Штаб стройки ведет  секретарь обкома – умница, стратег, мыслитель. При чтении романов синхронно вспоминались прикипевшие к сердцу в Якутии второй секретарь Якутского обкома А.Власов (будущий министр внутренних дел  СССР и Премьер-министр) и Первый секретарь  Нижнеколымского райкома  В. Назаров, связь с коими поддерживалась до последних дней.

Проханов проводит детальный ювелирный анализ взаимоотношений двух  непримиримых антагонистов:  газетчика Гордеева и Пушкарева. Первый безжалостно и едко размазал второго  по стенке  фельетоном – за городскую спесь и безжалостность к провинции. Но вот – нечаянный, случайный ресторан и разговор-стычка двоих, лоб в лоб, позиция на позицию на полном откровении.  И вдруг в национальной конвергенции  начинают сплетаться воедино (как косы персонажей в  «Аватаре») мировоззрения и  этнические нетленные ценности. Двоих накрывает живительный вал потрясения:  Мы русские! Что нам делить?! У нас одна судьба, одна Россия!

Проханова «ювелирщика» сменяет Проханов  славянин. И автор,  и его герои наращивают децибелы национального клича, буквально заклинают: да вспомните, что мы русские! Это мы пронесли нашу животворную, скрепляющую  русскость от Кавказского хребта – до Японского моря. Это в ней сохранились и приросли потомствами  народы, от чеченца, грузина, армянина, осетина – до  чукчи, якута, ненца и алеута. Это мы свернули башку фашизму!

Буквально завораживает сцена на реке: громада танкера, перечеркивая свой маршрут и  сроки транспортировки, стопорит и причаливает к лодке ханта: в ней начала рожать его жена. Их поднимают на палубу. Ольга принимает роды, давая жизнь на танкере малому нацменчику.  Где это сейчас?  Возможно ли такое ныне? – Обличающе  вопрошает автор.

Романы Проханова, как суровая дратва сшивают воедино  судьбы  россиян. Здесь шлифуются шершавым наждаком большой индустрии семейные судьбы, отмякают человечностью характеры, притираются гранями   этнические менталитеты. Одна из примет этой шлифовки: скульптуры для детей в снежном городе  перестали ломать ночами!

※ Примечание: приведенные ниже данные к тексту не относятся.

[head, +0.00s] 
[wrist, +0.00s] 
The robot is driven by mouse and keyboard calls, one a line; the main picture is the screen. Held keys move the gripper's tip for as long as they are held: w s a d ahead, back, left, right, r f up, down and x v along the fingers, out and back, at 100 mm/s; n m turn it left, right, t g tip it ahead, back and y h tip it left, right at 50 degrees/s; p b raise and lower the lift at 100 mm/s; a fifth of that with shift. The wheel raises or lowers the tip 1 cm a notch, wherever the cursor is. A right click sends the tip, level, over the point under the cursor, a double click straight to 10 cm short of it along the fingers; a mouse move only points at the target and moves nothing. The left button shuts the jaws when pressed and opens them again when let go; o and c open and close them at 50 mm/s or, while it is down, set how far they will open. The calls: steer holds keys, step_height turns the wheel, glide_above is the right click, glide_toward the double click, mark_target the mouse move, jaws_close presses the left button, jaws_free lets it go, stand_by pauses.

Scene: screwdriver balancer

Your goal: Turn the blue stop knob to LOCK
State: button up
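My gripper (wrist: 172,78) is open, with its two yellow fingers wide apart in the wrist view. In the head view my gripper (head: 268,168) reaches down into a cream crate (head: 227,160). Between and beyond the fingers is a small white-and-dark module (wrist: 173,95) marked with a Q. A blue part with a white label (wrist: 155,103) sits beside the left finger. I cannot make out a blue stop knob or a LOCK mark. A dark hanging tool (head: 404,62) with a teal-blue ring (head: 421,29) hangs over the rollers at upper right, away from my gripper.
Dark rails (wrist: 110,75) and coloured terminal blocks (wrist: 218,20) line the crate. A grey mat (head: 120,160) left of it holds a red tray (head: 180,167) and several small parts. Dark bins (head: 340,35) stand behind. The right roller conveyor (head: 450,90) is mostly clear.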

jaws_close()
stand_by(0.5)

И Пушкарев и Ковригин обретают неистовую, парящую над бытом  любовь: к Маше и Ольге. В финале романов – уже иной Пушкарев. И столь же иной  Ковригин: в нем сквозь треснувшую военную коросту буйно прорастает  сострадательность, настоянная на заветах Пророков:

«Сердце должно болеть… о рыбаке  худосочном, о его круглолицей жене, об их новорожденном сыне».

«Народный характер есть тот ядерный, горючий котел, которым движется шестая часть суши».

Из таких Пушкаревых и Ковригиных —  поздних, умудренных годами и глобальными свершениями в СССР, сформировались наши «красные директора». Это они сохранили и пронесли сквозь смердящее гноище гайдаровских реформ верность Советизму, сохранили уникальные технологические прорывы в оборонке и тяжелой  индустрии,  заставляющие  планетарного  Фининтерновского  паразита до сих пор считаться с нашей  оборонной мощью.

На фоне  тектонических сдвигов в душах Ковригина и  Пушкарева, на фоне очеловечивания Молоха индустрии, которые жестко и последовательно выстраивает автор, все более жжет вопрос: откуда, из каких щелей повылезала вся та мразь и бесовщина, которые фейерически взорвались в  последующем романе Проханова «Человек Звезды».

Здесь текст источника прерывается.